Task objective >>
Will you transcribe all the entries word for word, skipping the pictures they hold?

***

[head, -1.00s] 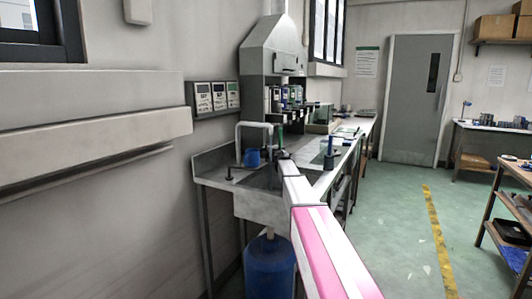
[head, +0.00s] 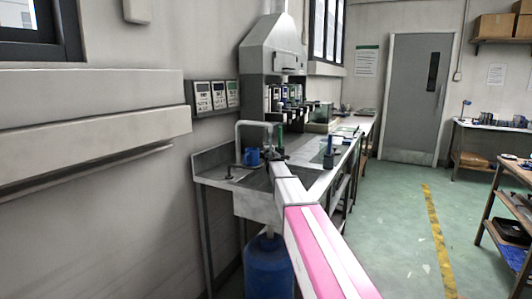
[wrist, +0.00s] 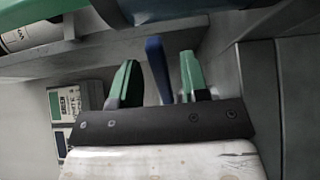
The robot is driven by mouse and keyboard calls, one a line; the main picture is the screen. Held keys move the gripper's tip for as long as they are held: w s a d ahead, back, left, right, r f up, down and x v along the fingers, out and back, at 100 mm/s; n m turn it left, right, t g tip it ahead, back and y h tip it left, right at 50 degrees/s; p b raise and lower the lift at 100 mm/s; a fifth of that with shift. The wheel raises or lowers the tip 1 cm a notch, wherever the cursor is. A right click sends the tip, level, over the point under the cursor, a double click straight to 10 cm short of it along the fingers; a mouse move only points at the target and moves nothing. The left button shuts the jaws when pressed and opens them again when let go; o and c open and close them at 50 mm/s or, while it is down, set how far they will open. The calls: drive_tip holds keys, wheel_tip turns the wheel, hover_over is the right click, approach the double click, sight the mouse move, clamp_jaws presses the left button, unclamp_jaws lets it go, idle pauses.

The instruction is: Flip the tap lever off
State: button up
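The grey gooseneck tap (head: 256,124) stands at the back of the metal sink in the head view. My gripper (head: 278,152) is just right of the tap, over the sink, small and partly hidden by my arm. In the wrist view my gripper (wrist: 158,78) has its two green fingers apart. A blue bar (wrist: 157,68) stands between the fingers, with a gap showing on each side. It may be the tap lever; its base is hidden behind the gripper.
A blue mug (head: 252,157) stands by the tap. The metal sink (head: 255,206) has a blue barrel (head: 268,270) under it. Three wall meters (head: 217,95) hang to the left. A blue upright piece (head: 329,152) stands on the counter to the right.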

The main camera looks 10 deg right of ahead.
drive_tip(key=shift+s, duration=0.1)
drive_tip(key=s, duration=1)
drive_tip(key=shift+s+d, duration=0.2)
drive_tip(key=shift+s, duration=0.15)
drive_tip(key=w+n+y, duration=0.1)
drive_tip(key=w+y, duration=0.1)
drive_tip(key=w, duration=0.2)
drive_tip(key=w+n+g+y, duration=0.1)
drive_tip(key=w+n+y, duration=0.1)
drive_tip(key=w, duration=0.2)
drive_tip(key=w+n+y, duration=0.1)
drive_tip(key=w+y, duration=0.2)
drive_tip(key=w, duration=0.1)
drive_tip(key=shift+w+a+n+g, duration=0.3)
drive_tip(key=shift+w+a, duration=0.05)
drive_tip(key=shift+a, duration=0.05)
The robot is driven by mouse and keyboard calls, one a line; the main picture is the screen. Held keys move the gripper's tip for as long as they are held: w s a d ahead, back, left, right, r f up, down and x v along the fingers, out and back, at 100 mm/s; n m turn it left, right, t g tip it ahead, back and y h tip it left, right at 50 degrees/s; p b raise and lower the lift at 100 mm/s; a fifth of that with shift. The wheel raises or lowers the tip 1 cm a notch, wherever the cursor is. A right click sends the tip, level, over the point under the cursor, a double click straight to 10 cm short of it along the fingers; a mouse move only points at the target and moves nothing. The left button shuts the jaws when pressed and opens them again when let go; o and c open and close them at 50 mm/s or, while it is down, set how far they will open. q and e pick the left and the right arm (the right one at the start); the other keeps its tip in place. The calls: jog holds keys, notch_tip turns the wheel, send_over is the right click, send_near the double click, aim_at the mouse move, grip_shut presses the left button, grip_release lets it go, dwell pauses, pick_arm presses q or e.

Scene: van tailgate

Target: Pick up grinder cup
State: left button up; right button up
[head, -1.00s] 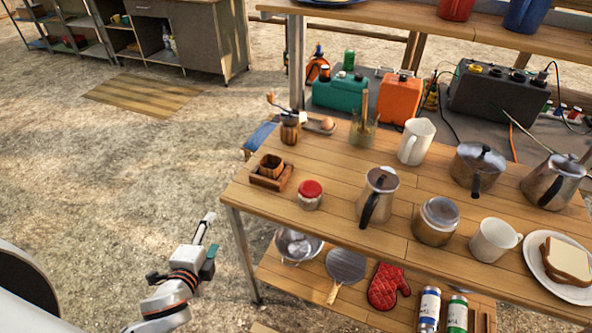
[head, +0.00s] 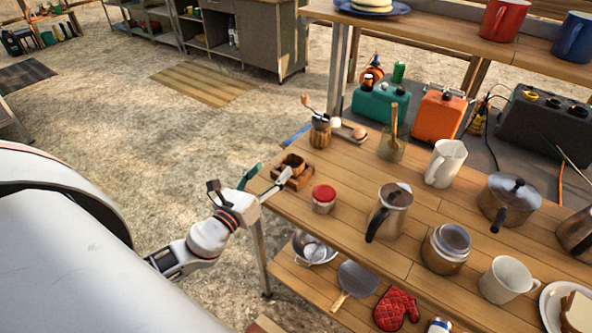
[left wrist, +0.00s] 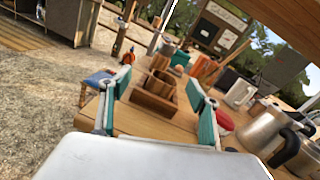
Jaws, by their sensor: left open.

***

Answer to the exercise >>
[head, -1.00s] 
[head, +0.00s] 
[wrist, +0.00s] 
The robot is driven by mouse and keyboard calls, one a line; the main picture is the screen. Held keys move the gripper's tip for as long as they are held: w s a d ahead, back, left, right, r f up, down and x v along the fingers, out and back, at 100 mm/s; n m turn it left, right, t g tip it ahead, back and y h tip it left, right at 50 degrees/s; p b raise and lower the lift at 100 mm/s; a fifth of that with shift. The wheel raises or lowers the tip 1 cm a notch, wherever the cursor is. A right click sends the tip, level, over the point under the cursor, a double click straight to 10 cm short of it along the fingers; a mouse move only points at the target and moves nothing. The left button shuts the jaws when pressed and opens them again when let go; o and c open and close them at 50 mm/s or, while it is down, set how far they will open. The calls: drive_tip holds keys, wheel_tip turns the wheel, hover_over is the right click, approach the double click, sight the mouse move, clamp_jaws presses the left button, unclamp_jaws lets it go, idle pauses.

The instruction is: Flip the tap lever off
State: button up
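The grey gooseneck tap (head: 256,124) stands at the back of the metal sink in the head view. My gripper (head: 278,152) is just right of the tap, over the sink, small and partly hidden by my arm. In the wrist view my gripper (wrist: 158,78) has its two green fingers apart. A blue bar (wrist: 157,68) stands between the fingers, with a gap showing on each side. It may be the tap lever; its base is hidden behind the gripper.
A blue mug (head: 252,157) stands by the tap. The metal sink (head: 255,206) has a blue barrel (head: 268,270) under it. Three wall meters (head: 217,95) hang to the left. A blue upright piece (head: 329,152) stands on the counter to the right.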

The main camera looks 10 deg right of ahead.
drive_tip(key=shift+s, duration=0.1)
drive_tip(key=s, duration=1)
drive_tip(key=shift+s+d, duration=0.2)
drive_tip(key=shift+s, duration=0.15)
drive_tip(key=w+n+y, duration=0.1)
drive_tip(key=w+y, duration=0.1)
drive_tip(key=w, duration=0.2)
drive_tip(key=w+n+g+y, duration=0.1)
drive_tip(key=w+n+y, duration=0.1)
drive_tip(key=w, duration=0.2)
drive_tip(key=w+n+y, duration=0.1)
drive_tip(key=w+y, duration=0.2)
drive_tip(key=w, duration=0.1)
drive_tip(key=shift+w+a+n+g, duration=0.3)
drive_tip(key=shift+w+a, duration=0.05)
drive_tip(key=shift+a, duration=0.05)
The robot is driven by mouse and keyboard calls, one a line; the main picture is the screen. Held keys move the gripper's tip for as long as they are held: w s a d ahead, back, left, right, r f up, down and x v along the fingers, out and back, at 100 mm/s; n m turn it left, right, t g tip it ahead, back and y h tip it left, right at 50 degrees/s; p b raise and lower the lift at 100 mm/s; a fifth of that with shift. The wheel raises or lowers the tip 1 cm a notch, wherever the cursor is. A right click sends the tip, level, over the point under the cursor, a double click straight to 10 cm short of it along the fingers; a mouse move only points at the target and moves nothing. The left button shuts the jaws when pressed and opens them again when let go; o and c open and close them at 50 mm/s or, while it is down, set how far they will open. q and e pick the left and the right arm (the right one at the start); the other keeps its tip in place. The calls: jog holds keys, notch_tip turns the wheel, send_over is the right click, send_near the double click, aim_at the mouse move, grip_shut presses the left button, grip_release lets it go, dwell pauses, pick_arm presses q or e.

Scene: van tailgate

Target: Pick up grinder cup
State: left button up; right button up
[head, -1.00s] 
[head, +0.00s] 
[left wrist, +0.00s] 
Jaws, by their sensor: left open.

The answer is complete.